Frente a todo esto, hablar -como hizo el Papa en el Ángelus- de una “situación que involucra a personas e instituciones” esperando “un diálogo abierto y sincero” para reencontrar “una convivencia respetuosa y pacífica” suena cuando menos inadecuado. Son palabras genéricas que a lo sumo se pueden utilizar en situaciones de guerra civil o en cualquier caso de conflicto entre dos partes que luchan entre sí; pero ¿qué tienen que ver con una situación de persecución en la que es un régimen feroz que aplasta la libertad y niega los derechos humanos de sus ciudadanos? ¿Y más aún cuando son los católicos los primeros perseguidos e impedidos de vivir su fe?

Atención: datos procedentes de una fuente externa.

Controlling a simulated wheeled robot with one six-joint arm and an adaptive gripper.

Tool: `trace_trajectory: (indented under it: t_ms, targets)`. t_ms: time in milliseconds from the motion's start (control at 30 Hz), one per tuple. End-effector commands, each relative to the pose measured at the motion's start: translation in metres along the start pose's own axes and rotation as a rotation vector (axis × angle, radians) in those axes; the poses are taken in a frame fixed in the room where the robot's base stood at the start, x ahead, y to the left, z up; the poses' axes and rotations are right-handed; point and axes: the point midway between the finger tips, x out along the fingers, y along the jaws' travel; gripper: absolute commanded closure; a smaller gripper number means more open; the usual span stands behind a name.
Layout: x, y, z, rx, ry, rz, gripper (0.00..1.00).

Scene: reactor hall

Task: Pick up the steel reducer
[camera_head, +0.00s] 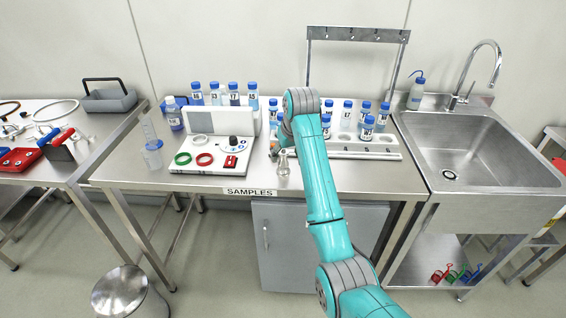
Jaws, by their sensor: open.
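A small shiny metal piece, which looks like the steel reducer (283,163), stands upright on the steel table, behind the front edge and above the SAMPLES label. It is wider at the bottom and narrower at the top. My gripper (275,151) is just above and behind it, largely hidden by my teal arm. The gripper is open and looks empty. I cannot tell whether its fingers touch the metal piece.
A white instrument (222,153) with green and red rings stands close on the left. A white rack (365,148) with blue-capped bottles is on the right. A steel hanger frame (358,36) rises behind it, and a sink (480,145) lies farther right. The table's front strip is mostly clear.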

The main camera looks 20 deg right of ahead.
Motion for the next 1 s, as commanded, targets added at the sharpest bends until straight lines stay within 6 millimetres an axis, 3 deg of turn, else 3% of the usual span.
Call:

La impresión es que la intervención en el Ángelus fue algo forzada por lo precipitado de la situación (el mismo secretario general de la ONU intervino el 20 de agosto para condenar la persecución de la Iglesia), pero como no podían prescindir de ella optó por las palabras más inofensivas posibles hacia el régimen sandinista.
Es inevitable preguntarse por qué esta actitud que avergüenza a toda la Iglesia. Y en este sentido, no se puede dejar de señalar que el Papa tiene una fuerte simpatía por los regímenes comunistas, sobre todo los sudamericanos, lo que le lleva a justificar prácticamente todo y también a apoyarlos. En el caso de Nicaragua recordemos que en 2019 fue él quien hizo salir a Monseñor Báez por “invitación” de Ortega: le prometió a Báez un lugar en el Vaticano, pero en cambio lo dejó en Miami para cuidar a sus connacionales emigrantes.
En todo caso, esta simpatía también se manifestó por la Bolivia de Evo Morales, la Venezuela de Maduro y la Cuba de Castro (sobre esta última fue él quien se pronunció recientemente). Y fuera de América Latina, es clamoroso el caso de la China Popular, que ya hemos tratado muchas veces, por no hablar de la forma de tratar con las distintas administraciones estadounidenses.
El verdadero problema, sin embargo, no es la simpatía o sintonía con las ideologías políticas de un signo o de otro, sino el hecho de que la política y no la fe se convierta en el criterio de intervención de la Santa Sede; que la modalidad de presencia de la Iglesia sea la alineación en una contienda mundana. Si la vara de medir se convierte en la conveniencia política, incluso eclesial, la Iglesia pierde su identidad y su capacidad de señalar el camino de la salvación, que en todo caso es la única tarea real que tiene. Y por eso, no debe sorprender entonces, el abandono de muchas comunidades católicas a sus verdugos, la intolerancia hacia las comunidades y personas que no temen el martirio para testimoniar su fidelidad a Cristo y a la Iglesia, la indiferencia hacia los sacramentos (oportuno recordar la reciente historia de Nancy Pelosi en San Pietro).
Pedir una adecuada intervención sobre la situación de Nicaragua es más que legítimo, pero más importante es recordar la verdadera misión de la Iglesia, que se eleva por encima de los potentados de este mundo.